Fortunately, Srujana's mother returned early that day as she sensed something was wrong when, responding to her phone call, her husband claimed he was at the bank.
The man threatened Srujana and told her to cover herself and act like she was sleeping. But her mother took one look at her weeping and wounded daughter and she knew.
Her husband dared her to go out and tell the world. Both mother and daughter immediately went to the police.
"We had to go to three different police stations and then my complaint was registered,'' the young girl said. Her step-father went missing.
The man has been arrested.
Srujana contacted a child rights organisation, Balala Hakkula Sangam. "I am not safe at home. This could happen again. I told daddy, don't do this. But he did not listen. So I want to go and stay in a hostel and achieve my goal of joining the police force," she told NDTV.
Srujana says her mother had always warned her about dangers at home and outside and that she is grateful of her support when she spoke up.

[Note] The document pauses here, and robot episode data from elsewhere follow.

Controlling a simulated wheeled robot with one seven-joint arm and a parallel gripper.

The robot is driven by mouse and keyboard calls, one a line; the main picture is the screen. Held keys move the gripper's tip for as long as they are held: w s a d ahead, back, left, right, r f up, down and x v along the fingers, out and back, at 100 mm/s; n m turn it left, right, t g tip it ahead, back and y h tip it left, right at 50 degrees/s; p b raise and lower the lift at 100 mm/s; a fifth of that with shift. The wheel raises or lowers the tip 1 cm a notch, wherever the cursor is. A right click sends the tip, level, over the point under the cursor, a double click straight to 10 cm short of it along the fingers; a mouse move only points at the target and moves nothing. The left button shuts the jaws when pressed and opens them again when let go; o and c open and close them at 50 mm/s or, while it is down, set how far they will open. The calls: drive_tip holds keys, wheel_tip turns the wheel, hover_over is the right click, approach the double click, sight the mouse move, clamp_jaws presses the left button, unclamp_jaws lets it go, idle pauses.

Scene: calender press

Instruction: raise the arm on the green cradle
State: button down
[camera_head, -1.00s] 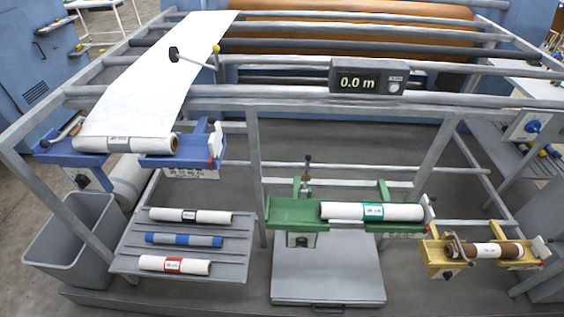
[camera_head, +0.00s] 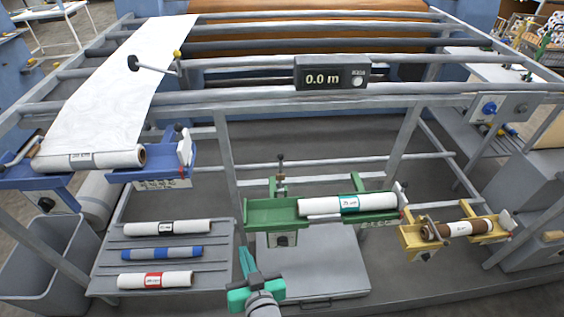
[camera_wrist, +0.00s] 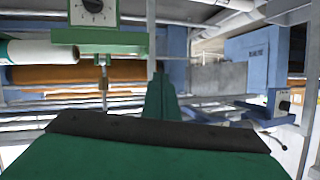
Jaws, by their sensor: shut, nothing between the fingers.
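The green cradle (camera_head: 272,213) stands in the front middle, with a white roll (camera_head: 322,206) with a teal label lying across its right part. A thin rod with a dark knob (camera_head: 281,172) stands upright behind the cradle's left part; it looks like the cradle's arm. A small white piece with a dark tip (camera_head: 402,196) sits at the cradle's right end. My gripper (camera_head: 244,258) is shut and empty, in front of and below the cradle's left end, apart from it. In the upside-down wrist view, the cradle (camera_wrist: 112,42) and rod (camera_wrist: 103,82) are left of my fingertips (camera_wrist: 160,80).
The blue cradle (camera_head: 150,176) with a web roll is at left, the yellow cradle (camera_head: 412,240) at right. A grey rack (camera_head: 210,282) holds three rolls beside my gripper. A grey platform (camera_head: 330,270) lies below the green cradle. Frame rails (camera_head: 230,170) stand behind it.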

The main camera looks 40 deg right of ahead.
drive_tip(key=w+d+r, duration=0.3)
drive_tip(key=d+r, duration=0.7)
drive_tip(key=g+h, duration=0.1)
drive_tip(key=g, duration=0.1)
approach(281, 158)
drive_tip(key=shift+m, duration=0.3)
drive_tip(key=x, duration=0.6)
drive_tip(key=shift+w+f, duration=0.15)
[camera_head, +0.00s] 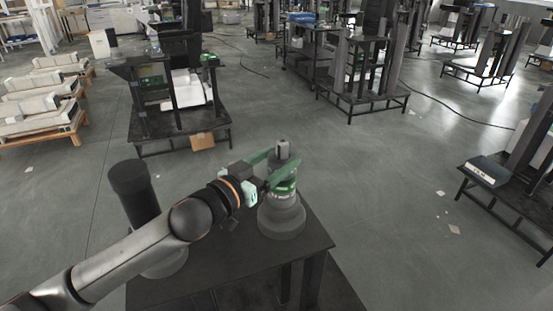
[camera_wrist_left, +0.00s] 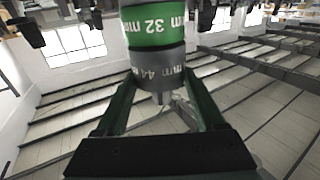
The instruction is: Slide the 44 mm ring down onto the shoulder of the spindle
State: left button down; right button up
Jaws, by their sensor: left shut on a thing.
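The spindle (camera_head: 283,222) stands upright on the dark table, with a wide stepped grey base and a narrow light grey tip. A green band marked "32 mm" (camera_wrist_left: 155,27) is around it, also visible in the head view (camera_head: 284,187). The grey 44 mm ring (camera_wrist_left: 158,70) is between the fingers of my left gripper (camera_head: 277,165), which is shut on it. The spindle tip shows beyond the ring, so the ring appears to be around the upper spindle. I cannot tell whether ring and green band touch. My right gripper is out of view.
The dark table (camera_head: 240,265) carries a black post (camera_head: 134,190) on its left, partly behind my arm. Its right front part is bare. Other benches (camera_head: 180,120) with equipment stand farther back, with open grey floor between.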

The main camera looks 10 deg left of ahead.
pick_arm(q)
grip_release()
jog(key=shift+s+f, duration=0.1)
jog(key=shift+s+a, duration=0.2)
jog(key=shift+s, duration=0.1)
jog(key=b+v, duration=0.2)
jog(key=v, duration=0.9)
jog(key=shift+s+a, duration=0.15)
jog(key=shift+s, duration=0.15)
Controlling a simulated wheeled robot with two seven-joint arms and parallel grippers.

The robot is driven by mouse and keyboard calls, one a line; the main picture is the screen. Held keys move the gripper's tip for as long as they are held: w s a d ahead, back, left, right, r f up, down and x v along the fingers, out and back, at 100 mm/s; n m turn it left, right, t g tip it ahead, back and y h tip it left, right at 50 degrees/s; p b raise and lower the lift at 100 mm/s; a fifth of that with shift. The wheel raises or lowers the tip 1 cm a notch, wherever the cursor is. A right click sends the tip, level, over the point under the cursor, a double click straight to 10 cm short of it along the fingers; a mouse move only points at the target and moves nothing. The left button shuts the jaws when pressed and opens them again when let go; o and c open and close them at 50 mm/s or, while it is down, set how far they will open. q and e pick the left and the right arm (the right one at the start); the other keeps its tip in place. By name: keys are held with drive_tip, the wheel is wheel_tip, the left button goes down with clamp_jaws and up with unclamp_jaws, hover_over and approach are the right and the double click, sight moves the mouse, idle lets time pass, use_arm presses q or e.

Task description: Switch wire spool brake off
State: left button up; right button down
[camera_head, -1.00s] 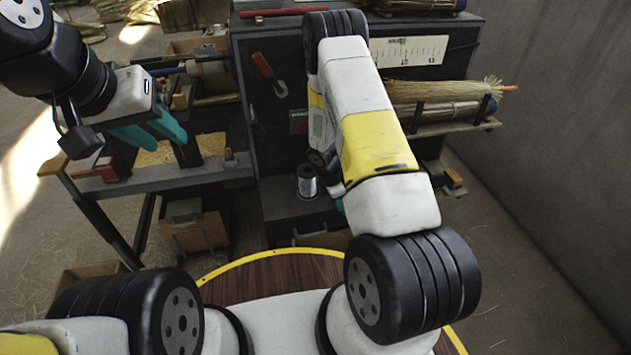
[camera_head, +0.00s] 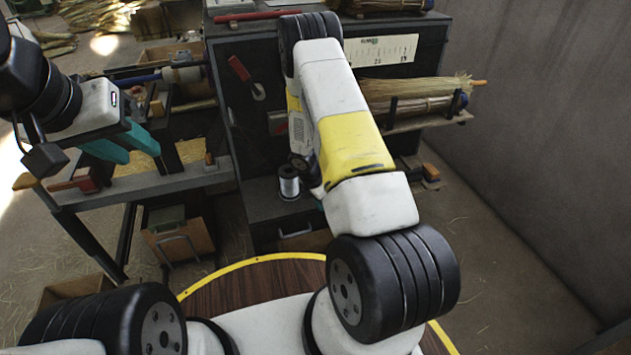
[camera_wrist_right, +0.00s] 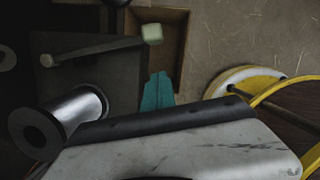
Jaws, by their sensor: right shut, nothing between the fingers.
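The wire spool (camera_head: 289,183), silver with dark ends, stands on the dark ledge of the cabinet, left of my right forearm. It also shows in the right wrist view (camera_wrist_right: 78,110) at the lower left. In that view a grey bar with pale ends (camera_wrist_right: 100,47) lies above the spool; I cannot tell whether it is the brake. My left gripper (camera_head: 130,147) is open and empty over the left bench.
A red-handled lever (camera_head: 239,68) is on the dark cabinet (camera_head: 222,115). Broom bundles (camera_head: 420,90) lie on a rack at the right. The left bench (camera_head: 150,182) carries blocks and a shaft. A wooden box (camera_head: 180,238) stands below. The floor at right is clear.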

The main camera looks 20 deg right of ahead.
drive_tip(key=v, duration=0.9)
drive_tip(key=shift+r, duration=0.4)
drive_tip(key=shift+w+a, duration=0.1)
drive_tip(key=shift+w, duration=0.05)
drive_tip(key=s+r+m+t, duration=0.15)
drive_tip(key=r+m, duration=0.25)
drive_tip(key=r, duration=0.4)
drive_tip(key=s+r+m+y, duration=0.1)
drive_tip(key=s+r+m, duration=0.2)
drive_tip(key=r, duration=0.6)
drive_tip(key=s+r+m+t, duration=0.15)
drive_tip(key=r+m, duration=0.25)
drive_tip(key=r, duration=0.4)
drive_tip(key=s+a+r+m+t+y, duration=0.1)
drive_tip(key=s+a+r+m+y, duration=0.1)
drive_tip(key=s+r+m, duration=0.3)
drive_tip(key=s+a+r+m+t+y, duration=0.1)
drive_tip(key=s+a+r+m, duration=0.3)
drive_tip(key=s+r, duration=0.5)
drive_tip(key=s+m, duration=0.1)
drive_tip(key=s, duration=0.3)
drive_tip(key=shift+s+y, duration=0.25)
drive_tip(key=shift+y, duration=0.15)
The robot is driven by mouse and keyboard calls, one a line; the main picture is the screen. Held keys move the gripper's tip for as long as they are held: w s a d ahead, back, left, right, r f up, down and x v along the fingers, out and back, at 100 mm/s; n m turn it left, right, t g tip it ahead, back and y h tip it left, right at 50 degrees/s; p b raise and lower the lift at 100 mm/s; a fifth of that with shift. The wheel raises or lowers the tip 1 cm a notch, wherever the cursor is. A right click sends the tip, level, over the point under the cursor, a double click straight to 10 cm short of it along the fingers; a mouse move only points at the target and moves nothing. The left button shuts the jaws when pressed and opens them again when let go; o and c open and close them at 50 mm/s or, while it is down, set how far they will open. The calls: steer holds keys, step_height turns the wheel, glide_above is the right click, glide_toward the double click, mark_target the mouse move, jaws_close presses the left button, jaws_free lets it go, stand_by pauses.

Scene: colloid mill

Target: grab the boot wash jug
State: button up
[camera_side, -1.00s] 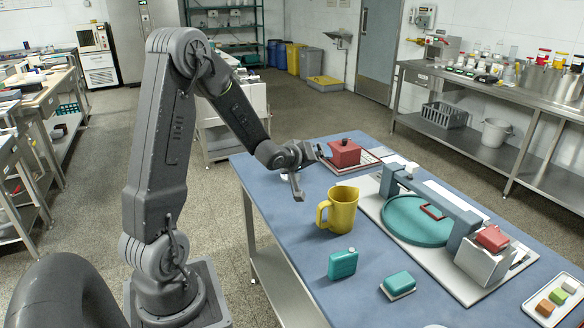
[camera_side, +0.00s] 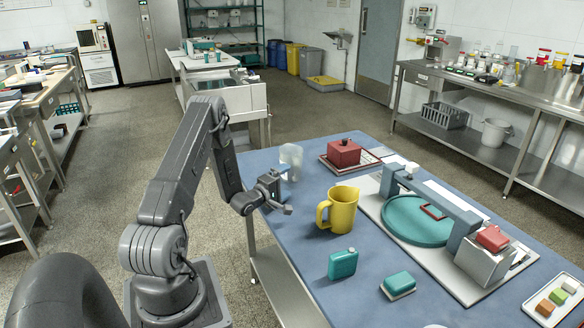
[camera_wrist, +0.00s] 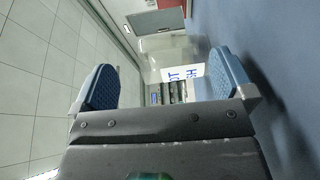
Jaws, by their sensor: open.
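The boot wash jug is a clear, pale jug (camera_side: 291,157) standing near the far left edge of the blue table. In the wrist view the see-through jug (camera_wrist: 165,48) shows beyond the fingers, with a white label whose blue letters are partly readable as "OT" and "SH". My gripper (camera_side: 284,192) is open, low at the table's left edge and just in front of the jug in the side view. In the wrist view my two blue-padded fingers (camera_wrist: 168,82) are apart with the jug's label between them, nearer the right finger. Contact cannot be told.
A yellow jug (camera_side: 343,211) stands right of my gripper. A red box (camera_side: 344,153) on a tray is behind it. The grey machine with a teal disc (camera_side: 415,220) fills the table's right.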

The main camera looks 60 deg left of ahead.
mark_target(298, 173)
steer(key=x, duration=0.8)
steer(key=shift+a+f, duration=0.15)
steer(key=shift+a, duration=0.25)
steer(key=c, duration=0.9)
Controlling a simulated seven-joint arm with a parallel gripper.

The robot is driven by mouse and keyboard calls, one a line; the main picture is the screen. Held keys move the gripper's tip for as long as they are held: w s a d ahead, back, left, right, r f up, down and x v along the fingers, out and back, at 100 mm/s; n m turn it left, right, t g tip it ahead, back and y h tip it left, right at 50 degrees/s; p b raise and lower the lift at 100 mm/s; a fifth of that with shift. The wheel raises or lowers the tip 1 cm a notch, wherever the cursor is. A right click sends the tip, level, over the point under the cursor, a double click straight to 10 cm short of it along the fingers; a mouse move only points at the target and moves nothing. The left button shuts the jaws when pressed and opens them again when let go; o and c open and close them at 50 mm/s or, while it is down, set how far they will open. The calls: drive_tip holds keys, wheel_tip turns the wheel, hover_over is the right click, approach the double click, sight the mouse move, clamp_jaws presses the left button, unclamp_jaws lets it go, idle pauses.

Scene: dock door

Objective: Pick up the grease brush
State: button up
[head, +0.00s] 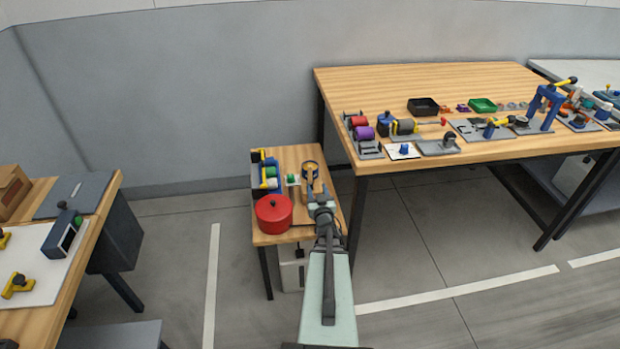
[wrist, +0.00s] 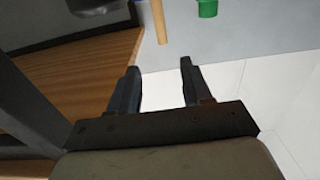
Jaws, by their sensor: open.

Child rights activist Achyutha Rao says, though the government has sharpened the Protection Of Child Sexual Offences (POCSO) Act, it does not stop sexual assaults against children. "There are over four lakh cases pending under the POCSO Act. Is it possible to get convictions in all these cases and hang them or send them to jail?" Mr Rao said.
"I request children and parents to break the silence. Only when the victims speak up, can we check sexual assaults on the girl child and the law can punish the accused. More important are civil society and government support for girls like Srujana."
Srujana's mother works 10 am to 10 pm at a retail store to support her children. She is unlikely to divorce her husband for fear of social stigma. Srujana does not feel safe at home anymore; she wants to stay elsewhere and realise her dream of being a police officer. The important issue is a safe place to stay until she can be on her own. Supporting young girls like Srujana is an issue governments must address, activists point out.